Exercise details:
Search the records for the word "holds" and report each line that has it.

- - - - - - -

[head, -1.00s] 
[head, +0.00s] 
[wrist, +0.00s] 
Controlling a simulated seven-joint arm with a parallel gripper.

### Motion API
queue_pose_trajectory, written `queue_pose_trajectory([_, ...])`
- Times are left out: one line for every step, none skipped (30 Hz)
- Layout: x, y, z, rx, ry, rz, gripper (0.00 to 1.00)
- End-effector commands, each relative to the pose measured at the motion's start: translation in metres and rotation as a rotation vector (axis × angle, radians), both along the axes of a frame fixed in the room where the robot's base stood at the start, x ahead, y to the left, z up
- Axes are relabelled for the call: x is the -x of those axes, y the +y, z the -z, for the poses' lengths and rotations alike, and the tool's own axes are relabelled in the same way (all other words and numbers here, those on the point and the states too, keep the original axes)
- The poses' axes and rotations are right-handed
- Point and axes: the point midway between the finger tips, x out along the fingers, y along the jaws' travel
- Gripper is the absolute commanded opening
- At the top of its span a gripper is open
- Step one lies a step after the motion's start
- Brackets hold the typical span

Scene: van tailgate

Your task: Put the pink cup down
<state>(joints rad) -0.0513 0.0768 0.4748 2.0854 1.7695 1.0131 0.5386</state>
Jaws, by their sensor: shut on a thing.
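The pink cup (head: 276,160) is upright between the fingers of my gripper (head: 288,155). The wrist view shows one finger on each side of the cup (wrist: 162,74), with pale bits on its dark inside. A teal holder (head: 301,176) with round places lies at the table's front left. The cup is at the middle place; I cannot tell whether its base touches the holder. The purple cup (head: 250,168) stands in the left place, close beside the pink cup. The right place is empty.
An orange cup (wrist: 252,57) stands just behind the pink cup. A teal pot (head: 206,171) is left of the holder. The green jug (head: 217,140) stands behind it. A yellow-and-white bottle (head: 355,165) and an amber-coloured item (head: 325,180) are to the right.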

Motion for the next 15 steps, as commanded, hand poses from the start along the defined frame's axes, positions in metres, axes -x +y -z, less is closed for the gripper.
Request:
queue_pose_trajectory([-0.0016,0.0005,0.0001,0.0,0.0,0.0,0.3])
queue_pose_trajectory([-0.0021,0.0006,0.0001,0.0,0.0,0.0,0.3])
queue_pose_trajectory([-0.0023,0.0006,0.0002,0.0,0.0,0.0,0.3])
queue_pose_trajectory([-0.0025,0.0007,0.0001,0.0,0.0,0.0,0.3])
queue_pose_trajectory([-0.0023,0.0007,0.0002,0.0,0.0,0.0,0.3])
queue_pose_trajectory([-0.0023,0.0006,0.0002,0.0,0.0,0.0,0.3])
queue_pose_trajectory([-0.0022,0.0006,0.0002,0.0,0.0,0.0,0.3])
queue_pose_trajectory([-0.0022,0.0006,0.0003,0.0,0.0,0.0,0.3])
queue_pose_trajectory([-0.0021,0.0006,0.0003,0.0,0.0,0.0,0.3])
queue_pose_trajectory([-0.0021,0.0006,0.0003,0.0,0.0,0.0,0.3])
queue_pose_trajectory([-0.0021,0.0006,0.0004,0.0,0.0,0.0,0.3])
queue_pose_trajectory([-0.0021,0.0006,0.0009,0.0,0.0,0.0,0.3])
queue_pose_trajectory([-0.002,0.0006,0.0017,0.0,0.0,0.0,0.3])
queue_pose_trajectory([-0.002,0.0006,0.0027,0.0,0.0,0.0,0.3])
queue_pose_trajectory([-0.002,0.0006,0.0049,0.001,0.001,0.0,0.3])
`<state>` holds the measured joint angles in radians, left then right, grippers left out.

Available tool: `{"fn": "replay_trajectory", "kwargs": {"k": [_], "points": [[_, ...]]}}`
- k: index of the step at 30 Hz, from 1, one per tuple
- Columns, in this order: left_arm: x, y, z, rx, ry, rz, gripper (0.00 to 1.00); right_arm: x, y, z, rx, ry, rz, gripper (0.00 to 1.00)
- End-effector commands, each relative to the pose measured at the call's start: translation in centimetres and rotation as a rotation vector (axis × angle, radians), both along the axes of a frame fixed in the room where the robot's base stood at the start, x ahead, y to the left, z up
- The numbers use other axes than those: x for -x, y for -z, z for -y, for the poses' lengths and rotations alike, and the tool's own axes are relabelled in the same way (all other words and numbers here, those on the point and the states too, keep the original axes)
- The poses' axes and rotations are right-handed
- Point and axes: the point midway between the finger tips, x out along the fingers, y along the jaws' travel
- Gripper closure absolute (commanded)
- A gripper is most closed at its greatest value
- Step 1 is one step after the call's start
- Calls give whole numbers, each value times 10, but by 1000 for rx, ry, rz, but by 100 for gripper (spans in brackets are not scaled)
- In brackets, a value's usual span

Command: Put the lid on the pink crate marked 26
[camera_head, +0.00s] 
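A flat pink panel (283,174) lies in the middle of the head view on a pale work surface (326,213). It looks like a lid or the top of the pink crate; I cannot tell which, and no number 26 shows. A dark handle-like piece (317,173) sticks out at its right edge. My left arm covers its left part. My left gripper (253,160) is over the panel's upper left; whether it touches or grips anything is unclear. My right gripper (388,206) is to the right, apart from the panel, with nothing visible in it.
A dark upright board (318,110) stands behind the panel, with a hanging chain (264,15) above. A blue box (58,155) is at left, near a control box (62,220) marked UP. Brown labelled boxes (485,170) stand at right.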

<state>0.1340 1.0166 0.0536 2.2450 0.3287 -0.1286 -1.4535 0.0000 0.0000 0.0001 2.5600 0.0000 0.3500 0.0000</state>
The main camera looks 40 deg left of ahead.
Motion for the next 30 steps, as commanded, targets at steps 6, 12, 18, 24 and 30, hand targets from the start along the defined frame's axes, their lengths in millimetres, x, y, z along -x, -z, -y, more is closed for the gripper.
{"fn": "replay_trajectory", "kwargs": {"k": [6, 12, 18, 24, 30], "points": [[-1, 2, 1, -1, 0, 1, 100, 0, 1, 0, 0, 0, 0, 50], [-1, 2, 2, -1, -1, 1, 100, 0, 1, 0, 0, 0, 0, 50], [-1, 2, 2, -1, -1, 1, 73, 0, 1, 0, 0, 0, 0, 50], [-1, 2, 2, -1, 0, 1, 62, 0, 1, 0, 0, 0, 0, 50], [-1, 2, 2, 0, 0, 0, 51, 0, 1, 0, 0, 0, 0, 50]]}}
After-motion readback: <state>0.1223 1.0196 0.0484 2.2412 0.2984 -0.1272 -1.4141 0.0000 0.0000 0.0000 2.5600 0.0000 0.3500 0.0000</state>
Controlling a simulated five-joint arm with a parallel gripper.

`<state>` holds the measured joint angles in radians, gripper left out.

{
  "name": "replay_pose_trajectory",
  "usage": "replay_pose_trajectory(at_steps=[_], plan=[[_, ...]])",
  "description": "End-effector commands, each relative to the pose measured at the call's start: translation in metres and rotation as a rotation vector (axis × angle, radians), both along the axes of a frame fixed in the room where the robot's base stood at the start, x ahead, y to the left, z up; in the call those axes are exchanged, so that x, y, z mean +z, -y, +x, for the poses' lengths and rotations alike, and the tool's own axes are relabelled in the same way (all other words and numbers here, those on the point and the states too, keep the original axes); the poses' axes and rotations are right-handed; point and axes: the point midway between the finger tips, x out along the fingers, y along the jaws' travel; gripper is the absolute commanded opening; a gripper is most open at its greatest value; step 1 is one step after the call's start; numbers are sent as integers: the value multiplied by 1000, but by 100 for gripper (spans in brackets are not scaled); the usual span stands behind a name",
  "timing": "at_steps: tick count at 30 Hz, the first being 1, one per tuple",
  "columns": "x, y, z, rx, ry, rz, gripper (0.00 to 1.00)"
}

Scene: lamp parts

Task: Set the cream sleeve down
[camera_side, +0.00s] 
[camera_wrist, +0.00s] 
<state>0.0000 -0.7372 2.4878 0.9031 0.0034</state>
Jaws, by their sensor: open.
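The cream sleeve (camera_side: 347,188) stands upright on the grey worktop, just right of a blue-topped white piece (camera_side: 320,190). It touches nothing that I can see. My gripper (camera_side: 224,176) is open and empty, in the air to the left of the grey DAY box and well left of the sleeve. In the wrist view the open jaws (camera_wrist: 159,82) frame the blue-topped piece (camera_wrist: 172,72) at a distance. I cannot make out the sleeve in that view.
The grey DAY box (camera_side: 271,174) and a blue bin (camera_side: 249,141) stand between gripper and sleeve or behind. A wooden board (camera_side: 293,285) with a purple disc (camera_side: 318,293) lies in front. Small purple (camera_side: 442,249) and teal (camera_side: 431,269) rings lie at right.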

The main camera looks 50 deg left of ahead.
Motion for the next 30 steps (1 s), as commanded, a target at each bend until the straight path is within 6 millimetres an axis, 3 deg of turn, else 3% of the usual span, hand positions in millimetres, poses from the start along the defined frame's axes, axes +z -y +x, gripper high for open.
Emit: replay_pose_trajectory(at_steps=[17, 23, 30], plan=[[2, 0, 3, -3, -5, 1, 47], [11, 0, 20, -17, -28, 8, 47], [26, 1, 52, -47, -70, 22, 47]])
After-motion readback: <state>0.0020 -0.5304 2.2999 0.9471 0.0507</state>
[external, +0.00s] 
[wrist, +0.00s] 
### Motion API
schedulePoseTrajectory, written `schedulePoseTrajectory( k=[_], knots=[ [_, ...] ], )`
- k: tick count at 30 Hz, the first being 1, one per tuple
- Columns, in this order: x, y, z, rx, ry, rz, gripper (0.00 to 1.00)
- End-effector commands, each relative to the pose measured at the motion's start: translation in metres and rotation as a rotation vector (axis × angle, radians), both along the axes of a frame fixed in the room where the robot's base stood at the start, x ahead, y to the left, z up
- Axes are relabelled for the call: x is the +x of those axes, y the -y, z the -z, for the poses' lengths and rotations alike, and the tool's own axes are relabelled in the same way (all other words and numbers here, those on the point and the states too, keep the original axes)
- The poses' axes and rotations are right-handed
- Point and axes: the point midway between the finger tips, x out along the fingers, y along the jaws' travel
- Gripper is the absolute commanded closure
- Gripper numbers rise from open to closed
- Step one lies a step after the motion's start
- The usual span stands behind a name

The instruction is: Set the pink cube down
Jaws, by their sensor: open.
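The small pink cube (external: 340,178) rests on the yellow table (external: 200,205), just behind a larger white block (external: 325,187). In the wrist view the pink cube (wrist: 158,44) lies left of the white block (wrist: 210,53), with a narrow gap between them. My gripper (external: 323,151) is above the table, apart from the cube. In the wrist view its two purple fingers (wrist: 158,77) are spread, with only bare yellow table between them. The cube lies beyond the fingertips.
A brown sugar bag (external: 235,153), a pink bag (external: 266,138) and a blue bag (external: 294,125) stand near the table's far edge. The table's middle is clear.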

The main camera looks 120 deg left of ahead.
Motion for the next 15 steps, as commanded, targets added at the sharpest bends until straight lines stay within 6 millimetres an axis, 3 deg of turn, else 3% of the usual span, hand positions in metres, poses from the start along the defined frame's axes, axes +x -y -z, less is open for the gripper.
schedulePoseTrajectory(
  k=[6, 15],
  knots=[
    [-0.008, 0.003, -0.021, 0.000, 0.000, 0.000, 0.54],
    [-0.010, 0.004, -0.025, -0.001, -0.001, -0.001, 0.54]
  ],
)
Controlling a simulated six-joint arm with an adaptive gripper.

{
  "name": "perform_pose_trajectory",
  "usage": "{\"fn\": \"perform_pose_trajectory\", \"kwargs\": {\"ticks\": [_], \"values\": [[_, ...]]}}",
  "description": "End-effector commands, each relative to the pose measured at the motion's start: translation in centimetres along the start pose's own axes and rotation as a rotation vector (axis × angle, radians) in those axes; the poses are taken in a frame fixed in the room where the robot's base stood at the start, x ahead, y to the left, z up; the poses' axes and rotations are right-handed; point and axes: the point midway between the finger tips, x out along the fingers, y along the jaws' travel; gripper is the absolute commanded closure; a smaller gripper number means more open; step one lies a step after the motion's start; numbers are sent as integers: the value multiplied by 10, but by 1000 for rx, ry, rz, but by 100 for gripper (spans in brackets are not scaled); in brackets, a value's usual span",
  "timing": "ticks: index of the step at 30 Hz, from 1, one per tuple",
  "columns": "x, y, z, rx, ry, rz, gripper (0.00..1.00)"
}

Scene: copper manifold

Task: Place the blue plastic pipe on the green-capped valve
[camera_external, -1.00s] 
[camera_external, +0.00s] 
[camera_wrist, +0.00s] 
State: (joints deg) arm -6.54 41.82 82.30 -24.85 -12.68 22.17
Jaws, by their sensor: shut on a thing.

- - - - - - -

Reply to the task:
`<state>` holds the measured joint angles in radians, left then right, grippers left out.
`<state>` holds the measured joint angles in radians, gripper left out.

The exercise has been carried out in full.